* **Aim**: Give every line of the material again, exactly as written.

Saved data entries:
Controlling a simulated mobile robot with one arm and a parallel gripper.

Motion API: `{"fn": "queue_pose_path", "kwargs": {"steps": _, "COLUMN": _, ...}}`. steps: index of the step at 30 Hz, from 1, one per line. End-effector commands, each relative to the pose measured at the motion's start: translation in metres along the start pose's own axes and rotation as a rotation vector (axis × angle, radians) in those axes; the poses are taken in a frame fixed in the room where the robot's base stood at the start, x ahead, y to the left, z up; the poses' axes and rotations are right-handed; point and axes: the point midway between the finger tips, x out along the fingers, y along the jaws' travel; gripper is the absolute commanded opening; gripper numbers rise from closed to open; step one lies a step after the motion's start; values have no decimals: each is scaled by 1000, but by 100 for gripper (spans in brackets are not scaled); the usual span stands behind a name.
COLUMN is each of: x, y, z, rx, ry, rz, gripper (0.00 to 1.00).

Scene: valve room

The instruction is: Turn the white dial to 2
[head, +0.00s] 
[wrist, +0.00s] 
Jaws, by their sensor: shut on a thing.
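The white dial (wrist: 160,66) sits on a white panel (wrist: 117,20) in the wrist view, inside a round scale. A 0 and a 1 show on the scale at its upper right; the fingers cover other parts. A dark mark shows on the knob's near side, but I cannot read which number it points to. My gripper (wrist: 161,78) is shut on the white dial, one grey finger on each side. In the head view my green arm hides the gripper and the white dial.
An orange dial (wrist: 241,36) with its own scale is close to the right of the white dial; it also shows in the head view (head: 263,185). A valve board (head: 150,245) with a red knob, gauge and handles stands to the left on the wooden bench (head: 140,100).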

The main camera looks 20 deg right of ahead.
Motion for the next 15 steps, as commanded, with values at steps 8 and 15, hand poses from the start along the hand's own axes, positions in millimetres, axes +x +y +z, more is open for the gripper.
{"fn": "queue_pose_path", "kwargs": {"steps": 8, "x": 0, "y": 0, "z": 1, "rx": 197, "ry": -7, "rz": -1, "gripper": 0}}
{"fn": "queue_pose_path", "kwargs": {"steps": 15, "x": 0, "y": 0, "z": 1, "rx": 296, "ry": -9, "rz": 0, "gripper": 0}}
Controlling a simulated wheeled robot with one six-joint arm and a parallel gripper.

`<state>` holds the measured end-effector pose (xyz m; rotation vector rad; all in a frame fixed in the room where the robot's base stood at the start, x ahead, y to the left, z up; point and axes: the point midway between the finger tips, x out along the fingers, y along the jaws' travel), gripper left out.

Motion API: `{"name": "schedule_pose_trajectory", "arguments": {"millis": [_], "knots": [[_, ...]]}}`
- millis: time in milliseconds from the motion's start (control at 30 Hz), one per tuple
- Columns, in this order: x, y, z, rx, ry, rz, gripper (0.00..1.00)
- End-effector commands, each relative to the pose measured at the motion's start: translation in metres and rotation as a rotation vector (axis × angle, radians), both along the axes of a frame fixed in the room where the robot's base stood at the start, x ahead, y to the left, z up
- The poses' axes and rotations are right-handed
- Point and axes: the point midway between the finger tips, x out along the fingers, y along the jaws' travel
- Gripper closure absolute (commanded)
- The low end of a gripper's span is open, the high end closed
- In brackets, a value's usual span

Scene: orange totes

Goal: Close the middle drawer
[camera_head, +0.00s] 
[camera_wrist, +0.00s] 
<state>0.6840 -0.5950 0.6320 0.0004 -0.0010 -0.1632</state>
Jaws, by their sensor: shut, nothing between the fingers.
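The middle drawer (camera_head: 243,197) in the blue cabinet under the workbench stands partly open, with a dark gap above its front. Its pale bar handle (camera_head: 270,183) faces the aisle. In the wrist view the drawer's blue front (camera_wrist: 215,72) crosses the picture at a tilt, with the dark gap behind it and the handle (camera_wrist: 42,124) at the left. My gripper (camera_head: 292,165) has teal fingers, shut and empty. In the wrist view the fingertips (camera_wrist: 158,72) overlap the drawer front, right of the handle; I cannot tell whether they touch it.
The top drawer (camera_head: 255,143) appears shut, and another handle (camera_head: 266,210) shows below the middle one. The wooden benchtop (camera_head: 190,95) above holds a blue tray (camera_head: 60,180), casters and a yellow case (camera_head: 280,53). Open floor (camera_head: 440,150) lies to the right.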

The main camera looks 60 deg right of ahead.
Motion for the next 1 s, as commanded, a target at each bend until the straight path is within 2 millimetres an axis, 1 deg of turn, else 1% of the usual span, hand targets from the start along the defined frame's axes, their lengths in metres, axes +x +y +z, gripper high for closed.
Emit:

* **Answer for this exercise**:
Controlling a simulated mobile robot with one arm and a parallel gripper.

Motion API: `{"fn": "queue_pose_path", "kwargs": {"steps": _, "COLUMN": _, ...}}`. steps: index of the step at 30 Hz, from 1, one per line. End-effector commands, each relative to the pose measured at the motion's start: translation in metres along the start pose's own axes and rotation as a rotation vector (axis × angle, radians) in those axes; the poses are taken in a frame fixed in the room where the robot's base stood at the start, x ahead, y to the left, z up; the poses' axes and rotations are right-handed; point and axes: the point midway between the finger tips, x out along the fingers, y along the jaws' travel; gripper is the absolute commanded opening; gripper numbers rise from closed to open; step one lies a step after the motion's start; values have no decimals: each is scaled by 1000, but by 100 for gripper (spans in brackets are not scaled); the usual span stands behind a name.
COLUMN is each of: x, y, z, rx, ry, rz, gripper (0.00 to 1.00).

Scene: valve room

The instruction is: Turn the white dial to 2
[head, +0.00s] 
[wrist, +0.00s] 
Jaws, by their sensor: shut on a thing.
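The white dial (wrist: 160,66) sits on a white panel (wrist: 117,20) in the wrist view, inside a round scale. A 0 and a 1 show on the scale at its upper right; the fingers cover other parts. A dark mark shows on the knob's near side, but I cannot read which number it points to. My gripper (wrist: 161,78) is shut on the white dial, one grey finger on each side. In the head view my green arm hides the gripper and the white dial.
An orange dial (wrist: 241,36) with its own scale is close to the right of the white dial; it also shows in the head view (head: 263,185). A valve board (head: 150,245) with a red knob, gauge and handles stands to the left on the wooden bench (head: 140,100).

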The main camera looks 20 deg right of ahead.
Motion for the next 15 steps, as commanded, with values at steps 8 and 15, hand poses from the start along the hand's own axes, positions in millimetres, axes +x +y +z, more is open for the gripper.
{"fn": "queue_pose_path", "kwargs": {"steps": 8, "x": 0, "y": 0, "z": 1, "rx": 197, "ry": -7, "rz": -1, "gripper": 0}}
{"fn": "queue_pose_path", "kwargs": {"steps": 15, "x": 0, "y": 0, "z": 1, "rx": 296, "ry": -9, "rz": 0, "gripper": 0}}
Controlling a simulated wheeled robot with one six-joint arm and a parallel gripper.

`<state>` holds the measured end-effector pose (xyz m; rotation vector rad; all in a frame fixed in the room where the robot's base stood at the start, x ahead, y to the left, z up; point and axes: the point midway between the finger tips, x out along the fingers, y along the jaws' travel), gripper left out.

Motion API: `{"name": "schedule_pose_trajectory", "arguments": {"millis": [_], "knots": [[_, ...]]}}`
- millis: time in milliseconds from the motion's start (control at 30 Hz), one per tuple
- Columns, in this order: x, y, z, rx, ry, rz, gripper (0.00..1.00)
- End-effector commands, each relative to the pose measured at the motion's start: translation in metres and rotation as a rotation vector (axis × angle, radians), both along the axes of a frame fixed in the room where the robot's base stood at the start, x ahead, y to the left, z up
- The poses' axes and rotations are right-handed
- Point and axes: the point midway between the finger tips, x out along the fingers, y along the jaws' travel
- Gripper closure absolute (commanded)
- The low end of a gripper's span is open, the high end closed
- In brackets, a value's usual span

Scene: orange totes

Goal: Close the middle drawer
[camera_head, +0.00s] 
[camera_wrist, +0.00s] 
<state>0.6840 -0.5950 0.6320 0.0004 -0.0010 -0.1632</state>
Jaws, by their sensor: shut, nothing between the fingers.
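The middle drawer (camera_head: 243,197) in the blue cabinet under the workbench stands partly open, with a dark gap above its front. Its pale bar handle (camera_head: 270,183) faces the aisle. In the wrist view the drawer's blue front (camera_wrist: 215,72) crosses the picture at a tilt, with the dark gap behind it and the handle (camera_wrist: 42,124) at the left. My gripper (camera_head: 292,165) has teal fingers, shut and empty. In the wrist view the fingertips (camera_wrist: 158,72) overlap the drawer front, right of the handle; I cannot tell whether they touch it.
The top drawer (camera_head: 255,143) appears shut, and another handle (camera_head: 266,210) shows below the middle one. The wooden benchtop (camera_head: 190,95) above holds a blue tray (camera_head: 60,180), casters and a yellow case (camera_head: 280,53). Open floor (camera_head: 440,150) lies to the right.

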The main camera looks 60 deg right of ahead.
Motion for the next 1 s, as commanded, a target at each bend until the straight path is within 2 millimetres an axis, 1 deg of turn, else 1% of the usual span, hand targets from the start along the defined frame's axes, their lengths in metres, axes +x +y +z, gripper high for closed.
Emit:

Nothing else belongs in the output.